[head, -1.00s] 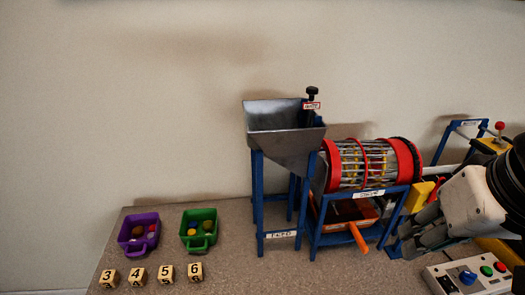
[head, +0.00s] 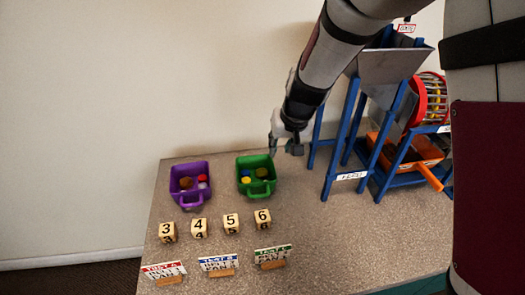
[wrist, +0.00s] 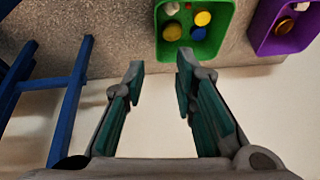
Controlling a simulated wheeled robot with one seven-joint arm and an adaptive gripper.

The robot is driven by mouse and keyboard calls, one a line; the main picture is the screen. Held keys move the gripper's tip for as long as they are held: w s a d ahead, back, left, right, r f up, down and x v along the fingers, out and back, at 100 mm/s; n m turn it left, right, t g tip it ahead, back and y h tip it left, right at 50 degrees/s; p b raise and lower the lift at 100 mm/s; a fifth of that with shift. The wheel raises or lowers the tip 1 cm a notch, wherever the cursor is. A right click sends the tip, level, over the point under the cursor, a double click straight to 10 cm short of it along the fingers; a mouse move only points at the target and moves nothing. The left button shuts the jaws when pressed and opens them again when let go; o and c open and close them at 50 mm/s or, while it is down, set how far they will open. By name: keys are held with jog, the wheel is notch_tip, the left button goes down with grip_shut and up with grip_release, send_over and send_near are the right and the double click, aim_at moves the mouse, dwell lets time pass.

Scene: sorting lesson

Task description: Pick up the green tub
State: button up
======
> **Given task**
Your task is to transcribe the line containing "The robot is" and every line after it, through the last line of the data, exactly as written and with nothing more.

> **Output for this exercise**
The robot is driven by mouse and keyboard calls, one a line; the main picture is the screen. Held keys move the gripper's tip for as long as they are held: w s a d ahead, back, left, right, r f up, down and x v along the fingers, out and back, at 100 mm/s; n m turn it left, right, t g tip it ahead, back and y h tip it left, right at 50 degrees/s; p b raise and lower the lift at 100 mm/s; a fifth of that with shift. The wheel raises or lowers the tip 1 cm a notch, wherever the cursor is. A right click sends the tip, level, over the point under the cursor, a double click straight to 10 cm short of it along the fingers; a mouse move only points at the target and moves nothing. The left button shuts the jaws when pressed and opens them again when let go; o and c open and close them at 50 mm/s or, while it is down, set how far they will open. By name: keys are held with jog, the wheel is notch_tip, the left button goes down with grip_shut and up with grip_release, send_over and send_near are the right and the double click, aim_at moves the mouse, dwell lets time pass.

Scene: sorting lesson

Task description: Pick up the green tub
State: button up

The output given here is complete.